The author is also quite complete in that she notes the kinds of things that Annette did not like.

...the color maroon, too much classical music, too tight shoes, washing dishes, impolite and loud people.

Even her dislikes were quite normal and easily found in the girl next door.

She did well at school, but she was not a perfect student gradewise. She didn't get suspended or expelled. Again, normality.

Her perfect meal?

...a T-bone steak, baked potato with lots of butter, garlic bread and maybe chocolate cake for dessert.

Other then vegetarians, who would like a meal like that? Normality again. The author then moves on to talk about the various things that Annette appeared in during the Mickey Mouse Club such as the Annette serial and Spin and Marty. Then she talks about the five-book mystery series that starred Annette.

After that she talks about Annette's musical career. Again, she points out Annette's flat voice. Annette had fifteen LP albums and numerous singles in a time period of around 1958 to 1960, which is quite short.

From that she moves on to the beach movies.

In her 1950’s roles and early 1960’s roles, the only hint of sex in Annette is her hard-to-cover-up curves.

She probably had the biggest breasts of anyone on the beach yet he entire figure was covered up, Annette almost always appearing in a one-piece swim suit if not something that covered up even more than that. She was definitely not going to have sex with any guy unless he married her first.

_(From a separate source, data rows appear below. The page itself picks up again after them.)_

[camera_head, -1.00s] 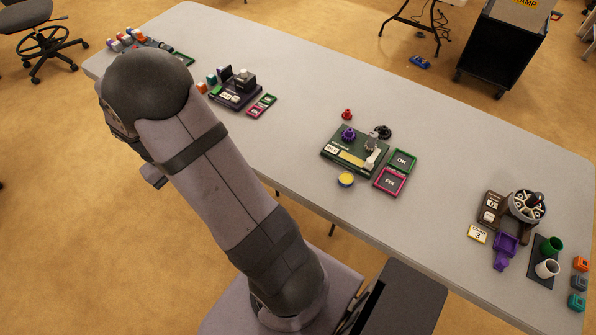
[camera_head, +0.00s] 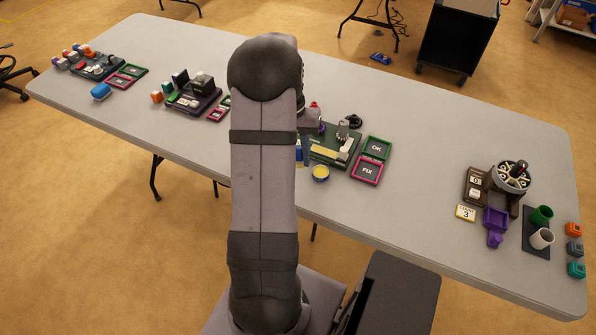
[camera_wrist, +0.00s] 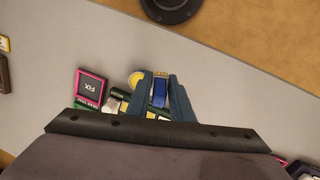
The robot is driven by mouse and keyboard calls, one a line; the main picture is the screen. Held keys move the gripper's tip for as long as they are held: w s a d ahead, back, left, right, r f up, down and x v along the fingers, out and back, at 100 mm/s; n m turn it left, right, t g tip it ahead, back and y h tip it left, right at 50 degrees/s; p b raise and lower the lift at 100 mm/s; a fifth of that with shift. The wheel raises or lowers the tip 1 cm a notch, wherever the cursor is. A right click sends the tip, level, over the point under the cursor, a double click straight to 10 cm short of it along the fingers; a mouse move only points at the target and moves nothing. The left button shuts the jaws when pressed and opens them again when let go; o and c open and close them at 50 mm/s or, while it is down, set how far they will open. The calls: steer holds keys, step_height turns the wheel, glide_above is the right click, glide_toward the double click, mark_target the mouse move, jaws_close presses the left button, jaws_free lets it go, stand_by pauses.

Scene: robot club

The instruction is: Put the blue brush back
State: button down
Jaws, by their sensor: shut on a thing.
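The blue brush (camera_wrist: 159,95) shows in the wrist view between the two teal fingers of my gripper (camera_wrist: 161,92), with a tan tip (camera_wrist: 162,73) at its far end. My gripper is shut on it. Below it is a dark green board (camera_wrist: 117,96), and a yellow round pot (camera_wrist: 135,79) lies just left of the fingers. In the head view my arm hides most of the gripper; a small blue piece (camera_head: 303,152) shows at the arm's right edge, and I cannot tell whether it is brush or finger. The green board (camera_head: 338,148) and yellow pot (camera_head: 321,173) are close to it.
Right of the board are a green OK tray (camera_head: 376,148) and a pink FIX tray (camera_head: 366,170). Further right stand a wheel device (camera_head: 511,178), a purple holder (camera_head: 495,222) and cups (camera_head: 541,238). Bare table separates the stations.

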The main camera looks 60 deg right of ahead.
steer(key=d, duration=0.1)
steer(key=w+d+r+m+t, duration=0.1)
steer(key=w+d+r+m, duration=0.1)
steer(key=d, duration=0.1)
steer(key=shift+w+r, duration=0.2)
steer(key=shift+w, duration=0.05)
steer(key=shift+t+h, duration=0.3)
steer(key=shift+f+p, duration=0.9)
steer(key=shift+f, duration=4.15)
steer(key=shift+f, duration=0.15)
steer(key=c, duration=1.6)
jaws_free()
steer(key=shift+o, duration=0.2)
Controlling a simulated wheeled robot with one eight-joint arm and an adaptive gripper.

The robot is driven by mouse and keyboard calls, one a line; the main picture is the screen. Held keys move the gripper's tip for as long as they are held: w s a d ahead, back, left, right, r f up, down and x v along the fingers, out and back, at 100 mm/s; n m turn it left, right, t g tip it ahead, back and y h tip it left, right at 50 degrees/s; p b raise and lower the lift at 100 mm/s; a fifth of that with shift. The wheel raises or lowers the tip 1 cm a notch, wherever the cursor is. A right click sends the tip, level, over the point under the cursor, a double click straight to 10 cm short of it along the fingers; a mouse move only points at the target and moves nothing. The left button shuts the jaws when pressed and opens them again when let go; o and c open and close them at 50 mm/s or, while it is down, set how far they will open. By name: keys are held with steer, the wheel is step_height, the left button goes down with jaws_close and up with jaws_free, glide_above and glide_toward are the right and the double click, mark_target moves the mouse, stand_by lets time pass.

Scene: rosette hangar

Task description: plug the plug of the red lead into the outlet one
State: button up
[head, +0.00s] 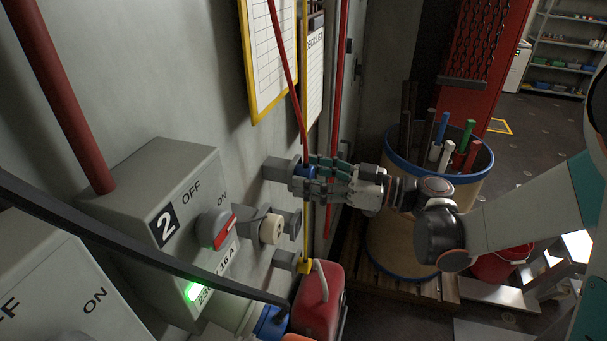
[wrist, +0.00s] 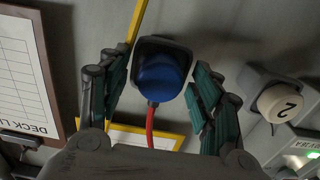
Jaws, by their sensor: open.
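The blue plug of the red lead (head: 306,172) sits at a grey holder (head: 277,169) on the wall. In the wrist view the plug (wrist: 163,78) is seated in a dark square socket-like holder, with the red lead (wrist: 150,125) hanging from it. My gripper (head: 318,170) is open, its fingers on both sides of the plug. In the wrist view a gap shows between the plug and the fingers (wrist: 160,95). No outlet marked one can be made out.
A grey switch box marked 2 (head: 160,185) has a red-handled switch and a green light. Beside it is a round cream cap (head: 271,229), marked 2 in the wrist view. A black cable crosses in front.

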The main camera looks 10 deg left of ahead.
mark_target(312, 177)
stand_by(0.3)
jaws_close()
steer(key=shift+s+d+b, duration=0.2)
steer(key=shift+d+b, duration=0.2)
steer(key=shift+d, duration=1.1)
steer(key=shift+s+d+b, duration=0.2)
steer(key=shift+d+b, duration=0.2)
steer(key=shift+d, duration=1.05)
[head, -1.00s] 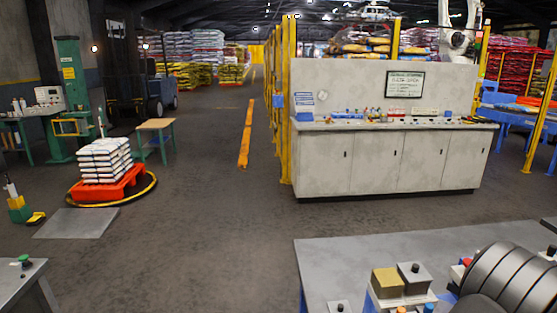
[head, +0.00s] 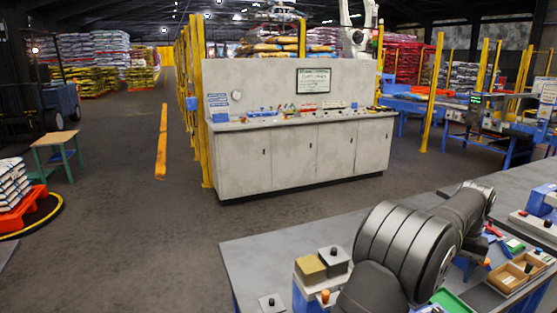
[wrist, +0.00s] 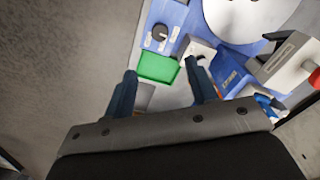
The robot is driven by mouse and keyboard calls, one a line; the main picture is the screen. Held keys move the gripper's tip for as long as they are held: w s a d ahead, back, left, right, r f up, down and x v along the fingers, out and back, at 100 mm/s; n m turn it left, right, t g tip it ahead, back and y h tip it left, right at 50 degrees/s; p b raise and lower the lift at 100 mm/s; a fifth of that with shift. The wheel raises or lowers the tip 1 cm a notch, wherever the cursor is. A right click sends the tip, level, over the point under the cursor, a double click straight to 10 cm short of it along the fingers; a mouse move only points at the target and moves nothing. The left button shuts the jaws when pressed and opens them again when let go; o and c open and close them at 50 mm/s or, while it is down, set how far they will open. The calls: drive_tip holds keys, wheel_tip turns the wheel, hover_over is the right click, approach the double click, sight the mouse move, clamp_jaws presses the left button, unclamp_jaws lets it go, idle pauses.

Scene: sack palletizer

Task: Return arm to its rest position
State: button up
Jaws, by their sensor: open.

Throughout the movies Annette models the behavior and good sense that every parent would want for their daughter, while still looking fashionable, glamorous, and singing fun pop tunes.

Annette again is the 'good' girl who won't upset her parents. The guys could dream of doing things with her but they wouldn't get anywhere without marrying her. The songs she sang were generally upbeat, quite normal teenage songs of the time.

Then the writer goes on to examine other girls who have worked for Disney and how they compare to Annette. This includes Hilary Duff.